═══ Dataset section

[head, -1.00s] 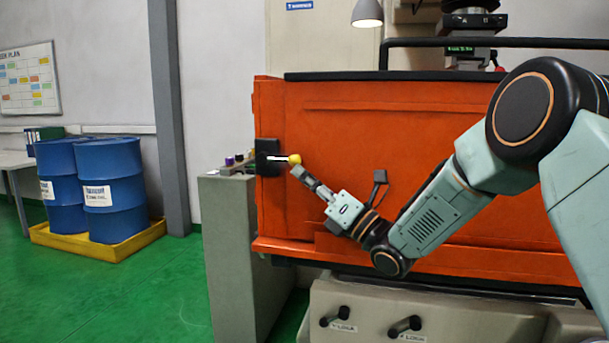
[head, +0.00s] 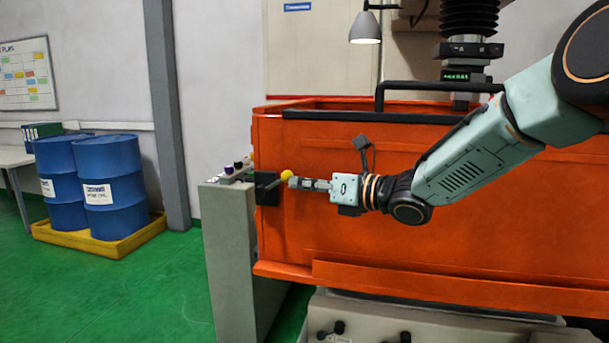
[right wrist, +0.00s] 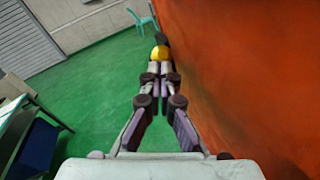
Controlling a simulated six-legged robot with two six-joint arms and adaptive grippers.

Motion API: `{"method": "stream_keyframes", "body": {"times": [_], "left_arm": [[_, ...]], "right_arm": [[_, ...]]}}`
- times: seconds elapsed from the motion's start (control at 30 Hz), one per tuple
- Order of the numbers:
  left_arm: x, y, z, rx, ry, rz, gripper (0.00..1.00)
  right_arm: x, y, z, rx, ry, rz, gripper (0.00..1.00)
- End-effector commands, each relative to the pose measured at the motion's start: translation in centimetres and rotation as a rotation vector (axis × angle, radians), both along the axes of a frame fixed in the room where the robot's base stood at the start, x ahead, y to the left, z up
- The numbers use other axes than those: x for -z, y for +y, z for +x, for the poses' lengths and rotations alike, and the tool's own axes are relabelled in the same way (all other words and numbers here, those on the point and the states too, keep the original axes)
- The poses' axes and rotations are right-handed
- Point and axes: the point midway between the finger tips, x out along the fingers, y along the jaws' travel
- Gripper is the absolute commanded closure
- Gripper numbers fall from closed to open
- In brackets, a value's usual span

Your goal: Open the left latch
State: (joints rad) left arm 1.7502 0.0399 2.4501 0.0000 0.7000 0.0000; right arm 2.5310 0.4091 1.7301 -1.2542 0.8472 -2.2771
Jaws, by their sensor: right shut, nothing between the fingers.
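The left latch (head: 267,189) is a black block with a lever ending in a yellow knob (head: 287,175), at the left end of the orange tank front (head: 330,225). The lever slants between the block and the knob. My right gripper (head: 293,182) is shut and empty, with its fingertips right beside the knob; I cannot tell if they touch. In the right wrist view the knob (right wrist: 159,53) shows just beyond the fingertips (right wrist: 160,68), with the orange wall to the right. My left gripper is not in view.
A grey cabinet (head: 228,245) stands left of the tank. Blue drums (head: 110,190) stand in a yellow tray (head: 95,246) farther left on open green floor (head: 150,300). A black rail (head: 400,117) runs along the tank's top. A dark bracket (head: 364,146) shows behind my gripper.

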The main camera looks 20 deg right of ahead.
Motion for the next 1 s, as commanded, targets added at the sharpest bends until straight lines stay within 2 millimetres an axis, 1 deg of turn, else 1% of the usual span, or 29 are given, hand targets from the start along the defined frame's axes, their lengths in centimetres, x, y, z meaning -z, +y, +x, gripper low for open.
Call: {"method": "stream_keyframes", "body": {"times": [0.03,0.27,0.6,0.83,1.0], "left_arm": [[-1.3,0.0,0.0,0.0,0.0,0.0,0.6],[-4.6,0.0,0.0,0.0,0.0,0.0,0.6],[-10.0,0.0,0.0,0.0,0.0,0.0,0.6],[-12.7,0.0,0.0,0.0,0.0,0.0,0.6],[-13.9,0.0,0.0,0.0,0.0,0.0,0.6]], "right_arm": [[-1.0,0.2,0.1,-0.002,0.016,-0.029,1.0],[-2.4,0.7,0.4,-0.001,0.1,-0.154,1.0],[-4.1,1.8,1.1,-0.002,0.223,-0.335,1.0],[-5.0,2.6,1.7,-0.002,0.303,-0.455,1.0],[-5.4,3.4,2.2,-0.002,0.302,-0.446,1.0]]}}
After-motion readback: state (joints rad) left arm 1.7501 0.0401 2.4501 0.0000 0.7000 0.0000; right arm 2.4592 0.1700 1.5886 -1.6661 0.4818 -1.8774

══════

**Stated exercise:**
Each line from the one bearing "- Order of the" through the one bearing "Your goal: Open the left latch" is to be duplicated without change; all remaining lines are to be left out.

**Expected output:**
- Order of the numbers:
  left_arm: x, y, z, rx, ry, rz, gripper (0.00..1.00)
  right_arm: x, y, z, rx, ry, rz, gripper (0.00..1.00)
- End-effector commands, each relative to the pose measured at the motion's start: translation in centimetres and rotation as a rotation vector (axis × angle, radians), both along the axes of a frame fixed in the room where the robot's base stood at the start, x ahead, y to the left, z up
- The numbers use other axes than those: x for -z, y for +y, z for +x, for the poses' lengths and rotations alike, and the tool's own axes are relabelled in the same way (all other words and numbers here, those on the point and the states too, keep the original axes)
- The poses' axes and rotations are right-handed
- Point and axes: the point midway between the finger tips, x out along the fingers, y along the jaws' travel
- Gripper is the absolute commanded closure
- Gripper numbers fall from closed to open
- In brackets, a value's usual span

Your goal: Open the left latch

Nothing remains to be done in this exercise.